YERI RANDU v KARISA THOYA NGAO [2008] KEHC 1021 (KLR)
Full Case Text
REPUBLIC OF KENYA
IN THE HIGH COURT OF KENYA
AT MOMBASA
Civil Appeal 93 of 2006
YERI RANDU ………………………………………………APPELLANT
VERSUS
KARISA THOYA NGAO ………….………………….…RESPONDENT
J U D G M E N T
Karisa Thoya Ngao, the Respondent herein, filed a claim before the Land Disputes Tribunal sitting at Kaloleni over land situate at Kibwabwani Location against Yeri Randu Katore (now deceased), the appellant herein. The panel of elders heard the complaint and awarded the land in dispute to the Respondent. The Land Disputes Tribunal was convinced that Karisa Thoya Ngao inherited the land from his grandfather who had acquired the same from one Kombe Ganga by giving him a calabash of palm wine and a cock. Yeri Randu was dissatisfied with the decision and he instead opted to appeal to the Coast Provincial Land Dispute Appeals Committee. The Appeals Committee dismissed the appeal on the ground that the appeal was filed out of time. Yeri Randu Katore was aggrieved by that decision hence this appeal.
On appeal, Yeri Randu Katore, put forward a total of 5 grounds of appeal in his memorandum of Appeal. Unfortunately Yeri Randu Katore, passed away before the appeal was heard. The deceased was however substituted with Elias Changawa Kaingu as the legal representative of the estate of Yeri Randu Katore, deceased. It is the argument of the appellant that the provincial appeals tribunal erred when it dismissed the appeal without giving the appellant a right of hearing. It is the submission of the appellant that the Appeals tribunal had accepted and registered the appellant’s appeal yet it knew that time had lapsed. The appellant accused the tribunal of not advising him that time to file the appeal had lapsed and that it should have granted leave to the appellant to file an appeal out of time.

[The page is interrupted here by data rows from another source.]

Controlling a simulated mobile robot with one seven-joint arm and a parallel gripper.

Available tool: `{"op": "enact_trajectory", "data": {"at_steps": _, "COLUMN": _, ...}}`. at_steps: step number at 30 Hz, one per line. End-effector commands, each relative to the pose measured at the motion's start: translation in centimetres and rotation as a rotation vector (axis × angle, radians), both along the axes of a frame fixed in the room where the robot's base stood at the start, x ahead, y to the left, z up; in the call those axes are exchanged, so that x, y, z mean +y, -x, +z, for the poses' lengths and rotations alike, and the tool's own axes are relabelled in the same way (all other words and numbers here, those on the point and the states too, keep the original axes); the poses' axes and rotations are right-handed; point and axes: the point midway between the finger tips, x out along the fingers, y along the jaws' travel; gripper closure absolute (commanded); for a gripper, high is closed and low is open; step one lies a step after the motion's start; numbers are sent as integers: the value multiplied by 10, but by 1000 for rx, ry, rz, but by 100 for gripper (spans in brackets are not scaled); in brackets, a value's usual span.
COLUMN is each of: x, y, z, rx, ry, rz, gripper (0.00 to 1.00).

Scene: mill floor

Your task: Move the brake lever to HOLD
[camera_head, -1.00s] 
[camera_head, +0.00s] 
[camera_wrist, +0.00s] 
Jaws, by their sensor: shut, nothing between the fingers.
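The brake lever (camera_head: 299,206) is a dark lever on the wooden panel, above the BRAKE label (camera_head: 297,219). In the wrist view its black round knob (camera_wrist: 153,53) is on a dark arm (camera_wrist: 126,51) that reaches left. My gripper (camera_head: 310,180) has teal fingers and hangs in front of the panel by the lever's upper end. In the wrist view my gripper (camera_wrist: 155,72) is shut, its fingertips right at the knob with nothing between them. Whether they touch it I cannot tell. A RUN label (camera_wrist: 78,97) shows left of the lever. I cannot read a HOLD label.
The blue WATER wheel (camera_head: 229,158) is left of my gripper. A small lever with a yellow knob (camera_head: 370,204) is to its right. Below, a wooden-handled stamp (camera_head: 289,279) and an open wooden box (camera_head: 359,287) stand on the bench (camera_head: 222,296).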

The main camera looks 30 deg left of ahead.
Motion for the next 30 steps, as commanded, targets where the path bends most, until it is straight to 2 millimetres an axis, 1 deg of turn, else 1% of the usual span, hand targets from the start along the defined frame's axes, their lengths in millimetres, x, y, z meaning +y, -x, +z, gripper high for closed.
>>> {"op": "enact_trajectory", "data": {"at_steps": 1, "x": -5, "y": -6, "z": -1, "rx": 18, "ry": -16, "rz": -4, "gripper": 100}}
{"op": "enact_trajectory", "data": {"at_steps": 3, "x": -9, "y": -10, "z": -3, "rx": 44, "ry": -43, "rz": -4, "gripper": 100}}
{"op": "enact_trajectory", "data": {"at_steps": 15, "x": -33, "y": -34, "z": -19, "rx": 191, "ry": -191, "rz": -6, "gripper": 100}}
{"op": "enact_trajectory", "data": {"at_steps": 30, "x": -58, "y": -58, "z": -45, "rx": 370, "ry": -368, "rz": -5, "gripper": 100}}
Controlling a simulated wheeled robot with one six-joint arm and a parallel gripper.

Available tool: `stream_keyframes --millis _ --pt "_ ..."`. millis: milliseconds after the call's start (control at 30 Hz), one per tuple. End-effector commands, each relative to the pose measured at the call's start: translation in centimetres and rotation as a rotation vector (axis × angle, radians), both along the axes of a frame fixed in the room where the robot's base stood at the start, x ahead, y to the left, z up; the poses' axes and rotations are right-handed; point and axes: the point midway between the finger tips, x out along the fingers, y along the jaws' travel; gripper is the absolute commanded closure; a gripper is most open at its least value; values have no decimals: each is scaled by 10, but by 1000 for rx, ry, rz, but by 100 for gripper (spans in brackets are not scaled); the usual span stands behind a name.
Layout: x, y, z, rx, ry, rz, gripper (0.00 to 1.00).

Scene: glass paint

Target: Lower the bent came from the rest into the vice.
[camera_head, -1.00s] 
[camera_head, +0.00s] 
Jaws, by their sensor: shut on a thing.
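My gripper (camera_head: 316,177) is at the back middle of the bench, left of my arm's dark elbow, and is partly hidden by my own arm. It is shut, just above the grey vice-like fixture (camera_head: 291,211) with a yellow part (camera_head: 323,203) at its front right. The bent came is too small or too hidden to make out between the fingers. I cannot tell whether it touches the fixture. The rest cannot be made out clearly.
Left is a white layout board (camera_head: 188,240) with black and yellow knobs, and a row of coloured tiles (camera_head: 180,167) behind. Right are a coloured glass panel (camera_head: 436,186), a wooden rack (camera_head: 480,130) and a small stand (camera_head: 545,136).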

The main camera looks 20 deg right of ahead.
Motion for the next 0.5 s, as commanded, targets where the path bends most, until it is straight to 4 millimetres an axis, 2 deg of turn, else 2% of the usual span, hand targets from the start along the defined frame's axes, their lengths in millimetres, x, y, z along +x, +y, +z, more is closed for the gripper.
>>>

Mr. Kariuki, learned advocate held brief for Mr. Mulongo learned advocate for the Respondent in arguing against the appeal. The learned advocate urged this court to dismiss the appeal on the ground that the provincial appeal’s tribunal had correctly rejected the appeal under section 8(1) of the Land Disputes Tribunals Act.
I have considered the arguments for and against the appeal. It is clear from the recorded proceedings that the claim before the Kaloleni Land Dispute’s tribunal was heard on 10th April 2000. The decision was read and adopted by the Kaloleni Resident Magistrate’s Court on 29th May 2000 in the presence of both the appellant and the Respondent. The record further shows that the Resident Magistrate’s court gave any aggrieved party 30 days to appeal against the decision. On 21st July 2000, the appellant lodged an appeal against the decision of Kaloleni District Land Disputes Tribunal. The Provincial Appeals Tribunal dismissed the appeal on the basis that the same was filed out of time contrary to section 8(1) of the Land disputes Tribunals Act No.18 of 1990. The appeals tribunals arrived at its decision after hearing the both the Appellant and the Respondent. The aforesaid decision gave rise to the filing of this appeal. According to the record it is obvious that the Respondent had applied to the appeal’s tribunal to dismiss the appeal before it on the basis that the appellant had been given 30 days as from 29th May 2000 to appeal but he instead filed the appeal after the period had lapsed. Section 8(1) of the Land Dispute’s Tribunal provides as follows:
“Any party to a dispute under Section 3 who is aggrieved by the decision of the tribunal may, within 30 days of the decision, appeal to the Appeals Committee constituted for the province in which the land which is the subject matter of the dispute is situated.”
The decision of the Kaloleni Land Disputes tribunal was read and adopted by the Resident Magistrate’s court sitting at Kaloleni on 29. 5.2000. The parties were given 30 days to appeal. It is presumed that 30 days lapsed on 29th June 2000. The appellant filed an appeal to the provincial appeals committee on 21st July 2000. By then the time fixed by statute and the court had lapsed. It is the submission of the Appellant that the Provincial Land Disputes Appeals Tribunal should not have accepted the appeal but should have advised the appellant that time to appeal had lapsed. The argument of the appellant is that he was ignorant of the time limit. It is a well settled principle of law that ignorance of the law is no excuse referred in Latin as ignorantia juris non excusat. The rule is that, whereas ignorance of fact can be an excuse, to the extent that it negatives mensrea or fault, ignorance of the law generally does not. Even if the appeals tribunal had informed the appellant about the defect, it would not have made any difference because the tribunal would not have been in a position to extend time fixed by statute. It would not also have been in a position to hear the substance of the appeal because it had no jurisdiction to hear an incompetent appeal.
In the end I am convinced the Provincial appeal’s committee rightly rejected the appeal. I see no merit in this appeal. I dismiss it with costs to the Respondent.
Dated and delivered at Mombasa this 28th day of August 2008.